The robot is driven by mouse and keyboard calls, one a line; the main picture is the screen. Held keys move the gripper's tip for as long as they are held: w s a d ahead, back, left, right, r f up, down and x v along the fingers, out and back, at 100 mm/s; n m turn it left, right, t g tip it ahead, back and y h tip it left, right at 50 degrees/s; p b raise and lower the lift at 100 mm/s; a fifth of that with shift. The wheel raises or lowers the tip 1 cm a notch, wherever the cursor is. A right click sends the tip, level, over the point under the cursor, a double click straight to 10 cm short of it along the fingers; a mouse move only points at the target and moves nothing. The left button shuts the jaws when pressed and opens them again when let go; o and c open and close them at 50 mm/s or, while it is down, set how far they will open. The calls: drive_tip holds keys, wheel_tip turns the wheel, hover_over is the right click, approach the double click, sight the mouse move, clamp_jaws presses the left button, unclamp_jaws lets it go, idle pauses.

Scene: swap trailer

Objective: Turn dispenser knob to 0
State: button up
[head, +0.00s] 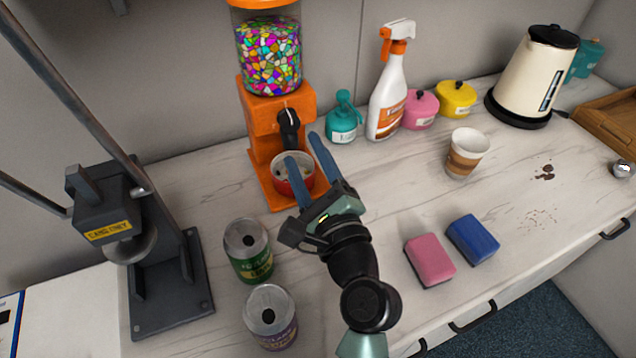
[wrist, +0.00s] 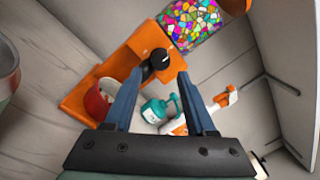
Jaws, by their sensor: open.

## INSTRUCTION
Your task is to output exactly the lines from the line containing "Scene: swap trailer" through the last line, inclusive, leaving every picture out.

## EXERCISE RESPONSE
Scene: swap trailer

Objective: Turn dispenser knob to 0
State: button up
[head, +0.00s] 
[wrist, +0.00s] 
Jaws, by their sensor: open.

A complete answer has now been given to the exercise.